WHAT THE EXERCISE ASKS
Pictures do not belong in the copy. Write out exactly the lines from the one containing "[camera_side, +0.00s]" through the end of the data.

SOURCE EXCERPT

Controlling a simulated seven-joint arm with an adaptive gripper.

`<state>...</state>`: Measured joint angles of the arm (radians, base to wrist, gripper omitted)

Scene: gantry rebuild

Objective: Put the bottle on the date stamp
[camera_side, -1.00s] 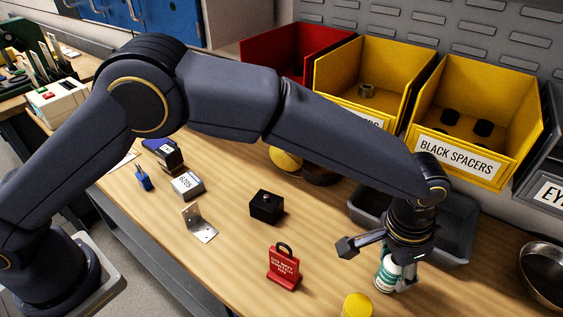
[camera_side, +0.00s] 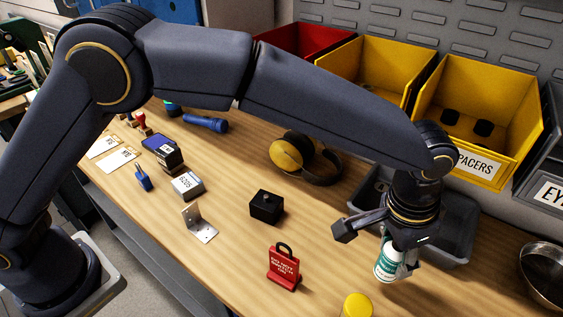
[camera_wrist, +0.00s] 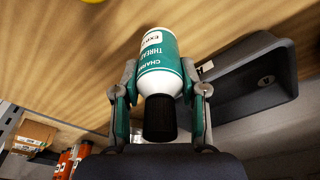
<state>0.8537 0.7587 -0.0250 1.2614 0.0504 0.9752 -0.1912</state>
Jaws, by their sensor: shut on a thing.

SOLUTION FOR THIS PROBLEM
[camera_side, +0.00s] 
[camera_wrist, +0.00s] 
<state>0.8537 0.7587 -0.0250 1.2614 0.0504 0.9752 -0.1912</state>
Jaws, by their sensor: shut on a thing.

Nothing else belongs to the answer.